## WHAT YOU NEED TO DO
Pull out every line with the word "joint".

______

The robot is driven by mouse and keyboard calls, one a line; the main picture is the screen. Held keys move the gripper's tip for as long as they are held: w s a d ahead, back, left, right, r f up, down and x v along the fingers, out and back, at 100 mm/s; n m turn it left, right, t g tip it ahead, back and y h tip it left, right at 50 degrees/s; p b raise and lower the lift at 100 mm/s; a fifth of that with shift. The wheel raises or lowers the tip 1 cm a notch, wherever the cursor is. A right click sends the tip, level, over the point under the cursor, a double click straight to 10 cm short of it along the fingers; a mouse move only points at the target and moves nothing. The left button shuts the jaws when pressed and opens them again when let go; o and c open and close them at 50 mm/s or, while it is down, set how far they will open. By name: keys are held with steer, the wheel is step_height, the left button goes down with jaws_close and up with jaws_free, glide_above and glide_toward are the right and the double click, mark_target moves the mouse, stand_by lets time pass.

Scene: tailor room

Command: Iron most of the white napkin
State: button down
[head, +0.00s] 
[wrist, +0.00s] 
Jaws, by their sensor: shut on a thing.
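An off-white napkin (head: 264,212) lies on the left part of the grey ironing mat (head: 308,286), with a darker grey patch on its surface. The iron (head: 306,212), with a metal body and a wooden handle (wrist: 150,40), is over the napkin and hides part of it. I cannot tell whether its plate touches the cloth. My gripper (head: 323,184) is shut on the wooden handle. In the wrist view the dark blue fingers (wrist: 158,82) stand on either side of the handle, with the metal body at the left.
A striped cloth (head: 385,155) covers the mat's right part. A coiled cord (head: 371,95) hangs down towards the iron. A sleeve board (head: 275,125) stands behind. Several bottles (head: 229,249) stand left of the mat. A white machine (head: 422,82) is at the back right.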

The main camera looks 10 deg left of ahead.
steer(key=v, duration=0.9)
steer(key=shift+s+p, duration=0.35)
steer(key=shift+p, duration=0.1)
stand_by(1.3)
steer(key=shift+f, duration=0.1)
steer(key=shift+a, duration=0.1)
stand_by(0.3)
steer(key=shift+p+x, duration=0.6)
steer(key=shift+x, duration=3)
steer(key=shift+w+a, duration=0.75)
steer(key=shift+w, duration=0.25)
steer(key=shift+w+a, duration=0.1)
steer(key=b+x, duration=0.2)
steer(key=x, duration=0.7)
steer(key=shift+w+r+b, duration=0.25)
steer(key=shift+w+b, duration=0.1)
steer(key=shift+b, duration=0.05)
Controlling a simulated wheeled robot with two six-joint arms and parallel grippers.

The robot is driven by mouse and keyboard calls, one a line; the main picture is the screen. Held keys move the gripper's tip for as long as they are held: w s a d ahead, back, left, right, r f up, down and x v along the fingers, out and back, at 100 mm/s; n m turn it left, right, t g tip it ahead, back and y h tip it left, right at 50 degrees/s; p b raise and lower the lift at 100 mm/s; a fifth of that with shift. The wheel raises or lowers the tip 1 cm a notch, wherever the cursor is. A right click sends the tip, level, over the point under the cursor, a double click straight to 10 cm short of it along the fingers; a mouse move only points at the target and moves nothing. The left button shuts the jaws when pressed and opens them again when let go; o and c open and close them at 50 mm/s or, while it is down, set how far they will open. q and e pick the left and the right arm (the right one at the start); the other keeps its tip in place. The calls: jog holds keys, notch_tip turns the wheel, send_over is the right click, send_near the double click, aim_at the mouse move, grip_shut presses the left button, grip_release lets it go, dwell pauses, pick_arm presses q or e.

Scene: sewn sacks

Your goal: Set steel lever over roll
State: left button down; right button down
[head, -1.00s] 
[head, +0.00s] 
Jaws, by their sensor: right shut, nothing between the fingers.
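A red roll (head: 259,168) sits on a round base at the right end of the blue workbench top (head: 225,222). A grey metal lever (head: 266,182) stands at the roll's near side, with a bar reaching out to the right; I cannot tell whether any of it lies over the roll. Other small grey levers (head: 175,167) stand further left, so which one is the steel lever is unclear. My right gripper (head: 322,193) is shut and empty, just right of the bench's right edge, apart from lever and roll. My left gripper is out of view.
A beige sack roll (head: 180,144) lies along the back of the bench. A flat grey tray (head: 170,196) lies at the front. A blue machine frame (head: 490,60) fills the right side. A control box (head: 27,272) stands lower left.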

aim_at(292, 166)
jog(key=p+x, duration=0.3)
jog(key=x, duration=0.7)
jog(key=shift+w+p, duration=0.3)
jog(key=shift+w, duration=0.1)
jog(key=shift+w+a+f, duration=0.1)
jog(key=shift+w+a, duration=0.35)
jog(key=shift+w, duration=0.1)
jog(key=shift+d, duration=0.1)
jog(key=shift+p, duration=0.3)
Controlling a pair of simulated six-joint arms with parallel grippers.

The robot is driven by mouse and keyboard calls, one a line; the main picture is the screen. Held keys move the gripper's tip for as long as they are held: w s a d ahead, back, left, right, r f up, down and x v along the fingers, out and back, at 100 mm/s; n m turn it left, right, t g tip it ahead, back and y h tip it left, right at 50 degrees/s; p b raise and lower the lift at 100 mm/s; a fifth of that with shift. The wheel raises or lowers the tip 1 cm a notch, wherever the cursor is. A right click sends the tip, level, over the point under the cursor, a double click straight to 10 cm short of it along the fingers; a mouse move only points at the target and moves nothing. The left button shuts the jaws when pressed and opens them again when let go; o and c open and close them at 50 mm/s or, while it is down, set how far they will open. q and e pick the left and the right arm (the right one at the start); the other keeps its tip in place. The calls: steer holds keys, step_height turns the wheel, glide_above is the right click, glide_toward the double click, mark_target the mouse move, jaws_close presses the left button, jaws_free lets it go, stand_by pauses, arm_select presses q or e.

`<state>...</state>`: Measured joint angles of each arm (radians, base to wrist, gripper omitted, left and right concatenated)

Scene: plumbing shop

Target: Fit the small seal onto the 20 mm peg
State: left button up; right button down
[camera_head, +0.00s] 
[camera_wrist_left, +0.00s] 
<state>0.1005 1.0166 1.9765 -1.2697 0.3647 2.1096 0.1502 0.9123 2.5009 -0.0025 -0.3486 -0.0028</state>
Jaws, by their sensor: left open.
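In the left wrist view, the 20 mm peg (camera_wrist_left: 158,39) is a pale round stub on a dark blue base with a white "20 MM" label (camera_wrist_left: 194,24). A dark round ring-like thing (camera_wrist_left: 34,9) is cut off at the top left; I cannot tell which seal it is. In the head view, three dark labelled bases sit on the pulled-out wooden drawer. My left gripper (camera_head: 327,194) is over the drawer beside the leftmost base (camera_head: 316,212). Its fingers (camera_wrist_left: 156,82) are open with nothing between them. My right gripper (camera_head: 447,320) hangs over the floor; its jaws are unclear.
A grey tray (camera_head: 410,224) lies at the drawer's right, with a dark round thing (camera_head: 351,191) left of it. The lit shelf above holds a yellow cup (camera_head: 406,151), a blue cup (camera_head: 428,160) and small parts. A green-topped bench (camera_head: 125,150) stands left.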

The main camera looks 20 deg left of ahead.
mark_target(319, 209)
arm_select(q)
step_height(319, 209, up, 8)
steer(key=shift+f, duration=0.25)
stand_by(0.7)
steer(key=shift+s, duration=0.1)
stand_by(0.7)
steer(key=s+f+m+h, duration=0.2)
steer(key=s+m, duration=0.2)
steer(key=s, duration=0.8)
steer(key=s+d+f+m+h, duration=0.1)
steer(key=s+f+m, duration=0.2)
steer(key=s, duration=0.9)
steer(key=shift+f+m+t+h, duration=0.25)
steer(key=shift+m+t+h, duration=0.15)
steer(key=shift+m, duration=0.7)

______

## THE RESPONSE
Controlling a simulated wheeled robot with two six-joint arms and parallel grippers.
Controlling a pair of simulated six-joint arms with parallel grippers.
`<state>...</state>`: Measured joint angles of each arm (radians, base to wrist, gripper omitted, left and right concatenated)

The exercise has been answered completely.